みたまま感想:THE MASTER[4/1]
マスター…
監督:ポールトマスアンダーソン(ゼア・ウィル・ビー・ブラッド)
主演:ホアキン・フェニックス,フィリップ・シーモア・ホフマン,エイミー・アダムス
あらすじ
第二次世界大戦時,海軍に従軍していたフレディは,終戦後,過度のアルコール依存と暴力的な感情の起伏により居場所を見失っていた。ひょんなことから,客船にしのびこんだフレディは,そこで「マスター」と呼ばれる中年の男性トッドに出逢う。粗野で乱暴なフレディだったが,トッドの導きにより次第に,自分自身の過去と向き合い,トッドの世界に惹かれてゆく…
感想
・トッドという男は催眠療法にて過去の自分(過去と言っても前世までさかのぼりますよ)と対峙し,現在抱えるトラウマや病の根源を見つけ,ケアする,というオカルトなメソッドで人々の心を掌握しています。

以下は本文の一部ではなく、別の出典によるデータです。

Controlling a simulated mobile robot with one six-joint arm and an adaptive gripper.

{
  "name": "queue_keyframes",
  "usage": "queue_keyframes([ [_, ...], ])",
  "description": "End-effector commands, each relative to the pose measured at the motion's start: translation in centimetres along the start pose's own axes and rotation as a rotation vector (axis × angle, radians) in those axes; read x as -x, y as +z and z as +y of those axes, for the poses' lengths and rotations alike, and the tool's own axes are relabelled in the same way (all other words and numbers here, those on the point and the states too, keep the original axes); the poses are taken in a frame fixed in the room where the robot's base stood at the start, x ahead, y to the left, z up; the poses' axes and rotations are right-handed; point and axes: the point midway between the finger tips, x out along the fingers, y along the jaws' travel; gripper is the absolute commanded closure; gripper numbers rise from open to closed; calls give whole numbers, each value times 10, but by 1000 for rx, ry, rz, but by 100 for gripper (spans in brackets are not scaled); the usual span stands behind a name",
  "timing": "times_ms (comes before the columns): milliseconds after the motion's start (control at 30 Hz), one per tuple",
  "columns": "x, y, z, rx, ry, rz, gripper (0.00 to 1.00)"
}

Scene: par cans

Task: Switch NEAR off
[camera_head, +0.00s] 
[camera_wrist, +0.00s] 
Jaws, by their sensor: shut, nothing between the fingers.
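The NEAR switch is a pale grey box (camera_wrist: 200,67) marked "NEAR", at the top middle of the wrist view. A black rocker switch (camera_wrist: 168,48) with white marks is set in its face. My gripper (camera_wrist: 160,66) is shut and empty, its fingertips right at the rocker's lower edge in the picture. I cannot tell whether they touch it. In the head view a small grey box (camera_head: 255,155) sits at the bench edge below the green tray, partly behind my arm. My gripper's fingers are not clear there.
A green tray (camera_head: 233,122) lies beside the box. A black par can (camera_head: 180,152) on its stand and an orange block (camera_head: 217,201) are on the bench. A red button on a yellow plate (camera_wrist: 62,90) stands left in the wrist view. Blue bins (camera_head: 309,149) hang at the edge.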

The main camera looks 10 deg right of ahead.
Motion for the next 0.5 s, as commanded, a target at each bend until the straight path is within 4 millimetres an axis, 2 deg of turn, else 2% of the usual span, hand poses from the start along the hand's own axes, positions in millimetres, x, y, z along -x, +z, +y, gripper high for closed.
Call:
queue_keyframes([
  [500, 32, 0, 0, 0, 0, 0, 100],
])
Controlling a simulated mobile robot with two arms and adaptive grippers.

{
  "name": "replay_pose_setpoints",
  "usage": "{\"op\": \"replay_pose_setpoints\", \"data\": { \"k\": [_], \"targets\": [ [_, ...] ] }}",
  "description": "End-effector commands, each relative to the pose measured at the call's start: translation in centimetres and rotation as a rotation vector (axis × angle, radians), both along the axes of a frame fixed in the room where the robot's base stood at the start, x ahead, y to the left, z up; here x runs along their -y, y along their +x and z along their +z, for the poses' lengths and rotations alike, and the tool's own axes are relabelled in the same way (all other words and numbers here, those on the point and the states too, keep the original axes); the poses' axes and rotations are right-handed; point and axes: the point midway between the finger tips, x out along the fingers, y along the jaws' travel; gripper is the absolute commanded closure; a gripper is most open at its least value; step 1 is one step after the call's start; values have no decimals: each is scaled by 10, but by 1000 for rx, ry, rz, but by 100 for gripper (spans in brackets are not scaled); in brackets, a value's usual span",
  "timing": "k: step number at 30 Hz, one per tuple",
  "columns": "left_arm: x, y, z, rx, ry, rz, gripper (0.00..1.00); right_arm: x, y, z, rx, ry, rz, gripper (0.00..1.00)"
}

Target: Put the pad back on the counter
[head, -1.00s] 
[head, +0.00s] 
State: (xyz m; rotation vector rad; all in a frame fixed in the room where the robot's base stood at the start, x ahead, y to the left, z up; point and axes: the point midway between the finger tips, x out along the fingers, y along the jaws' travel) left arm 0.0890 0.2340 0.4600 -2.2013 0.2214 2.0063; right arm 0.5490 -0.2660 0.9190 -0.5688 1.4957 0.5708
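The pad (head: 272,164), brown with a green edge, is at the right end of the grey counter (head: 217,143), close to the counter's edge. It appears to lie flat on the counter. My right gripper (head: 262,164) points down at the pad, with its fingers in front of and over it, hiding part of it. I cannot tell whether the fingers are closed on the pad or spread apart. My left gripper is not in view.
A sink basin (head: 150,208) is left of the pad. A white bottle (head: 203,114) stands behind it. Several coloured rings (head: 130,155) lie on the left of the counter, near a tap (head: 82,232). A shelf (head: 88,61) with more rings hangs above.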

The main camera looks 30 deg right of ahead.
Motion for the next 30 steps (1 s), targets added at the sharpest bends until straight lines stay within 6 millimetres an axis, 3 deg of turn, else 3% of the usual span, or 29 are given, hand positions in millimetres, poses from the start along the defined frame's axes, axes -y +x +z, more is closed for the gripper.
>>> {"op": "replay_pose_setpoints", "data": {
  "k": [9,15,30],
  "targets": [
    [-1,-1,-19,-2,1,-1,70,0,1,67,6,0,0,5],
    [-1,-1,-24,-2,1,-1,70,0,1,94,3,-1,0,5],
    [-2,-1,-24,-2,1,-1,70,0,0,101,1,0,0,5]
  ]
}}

・このトッド,ベースは「サイエントロジー」(イルミナティじゃないですよ)創始者がモデルと言われています。
(左が創始者,右が映画)
・で,サイエントロジーがなにかというとサウスパークを見ていただけると超わかるのですが(同時にすごいバカバカしいことを言ってることもわかるとおもいますが),有名なのは「カルト」というより「自己啓発」ってことです。でも向精神薬を断固拒否する理由として
「7500万年前、宇宙はジヌー(XENU)という名の邪悪な帝王に支配されており、その世界で人口が増えすぎたのでジヌーは手下の精神科医に薬を使わせて人々を眠らせて冷凍し、輸送機で地球まで運搬し、火山の火口に投げ捨てて水爆で爆破して始末した」(wikiより引用)
とかいってしまうのでカルトっぽい気もしますが。
・で,サイエントロジーの「想起」や「プロセシング」などの単語が実際に出てきますし,「地球の歴史(地球が出来たのは今から45億年前といわれている)よりもはるか昔のことを平然としゃべる(1兆年前にどーのこーの)」など怪しさ満点なのですが,この映画の論点はそこではありません。
・精神と肉体。この2つの大きな柱の安静のため,「マスター」は自分のメソッドをといています。怒りにとらわれない,笑いが大事。しかしトッド自身が時にこれを出来ていないのです。
・トッドを操り,物事をすべて広く見渡している妻は,時にフレディに流されそうになる夫をその手でしっかり引き戻し,フレディにも叱咤をします。
・その手で…ってまあそれが手コキなんですけどね。あのシーン良かったですね。すごいと思います。どっしりかまえた男を操る最高の手口ですね
・自由で放漫なフレディに,ときにトッドが導かれ,そしてどっしりと「君のことが好きなのは僕だけだ」(アーッ)というトッドに気持ちを委ねるフレディ。そして冷酷な妻。
・この3人の人生の流れ。揺蕩い。
・「これ,なんだろう」っていうもやもやした気持ちがふつふつと湧き出る不思議な映画でした。
・すごく映像が綺麗です。エッチなのに。人生,この世は美しい!バンザイ!
★★★☆☆
おすすめ客層
(これかなり人を選ぶと思います)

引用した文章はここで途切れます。